Jurnal
From Nursing to Courtroom: A Qualitative Descriptive Study of the Preparations, Motivations, and Barriers of Nurses Becoming Lawyers
Background: Transitioning is a common phenomenon that happens such as in a career shift provoked by either internal or external factors. This phenomenon also occurs to nurses becoming lawyers. Considering its complexity, such transition entails a process.
Purpose: This study aimed to describe and uncover the preparations, motivations, ad barriers of nurses who transitioned into nurse-lawyers in the Philippines.
Methods: The study employed descriptive-qualitative research design utilizing twenty participants selected through purposive and snowball or referral sampling techniques. A semi-structured interview guide was used for the data collection using Google form. Braun and Clarke’s thematic analysis was utilized as the primary treatment of the transcribed data. Strict observance of ethical standards in conducting research was ensured.
Results: The study found out several themes and subcategories from the thematic analysis conducted. These included (1) “pre-planning emotive expressions”; (2) “motivations of career shift”; (3) “support mechanisms to afford career shift”; (4) “barriers to career shift”; (5) “the interconnectedness of law and nursing”; and (6) “impacts of the career shift.”

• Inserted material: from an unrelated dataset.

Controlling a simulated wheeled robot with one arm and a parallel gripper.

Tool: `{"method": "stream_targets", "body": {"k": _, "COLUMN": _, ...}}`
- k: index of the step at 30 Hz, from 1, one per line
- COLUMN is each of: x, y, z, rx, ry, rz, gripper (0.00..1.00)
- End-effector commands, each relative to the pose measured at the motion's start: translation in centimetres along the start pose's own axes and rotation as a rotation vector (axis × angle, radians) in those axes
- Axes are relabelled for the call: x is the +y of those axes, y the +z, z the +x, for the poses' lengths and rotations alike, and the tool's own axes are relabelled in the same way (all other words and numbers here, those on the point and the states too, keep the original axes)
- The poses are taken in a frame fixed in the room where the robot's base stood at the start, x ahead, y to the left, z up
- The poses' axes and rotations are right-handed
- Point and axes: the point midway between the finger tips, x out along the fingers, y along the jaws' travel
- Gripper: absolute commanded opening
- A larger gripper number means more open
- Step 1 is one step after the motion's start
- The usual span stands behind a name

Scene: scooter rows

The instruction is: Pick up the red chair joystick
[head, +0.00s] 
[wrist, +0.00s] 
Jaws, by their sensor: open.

Conclusion: Generally, the career shift of the nurse-lawyers presented significant themes pertinent to their preparations, motivations, and barriers in becoming lawyers. Apparently, these are all primordial in the career transition of the nurse-lawyers. Essentially, the study provides preliminary findings that may become springboard in the construction of a grounded theory that would explicate the transition of the nurse-lawyers as a phenomenon uniting and expanding nursing and the practice of law as complementary sciences.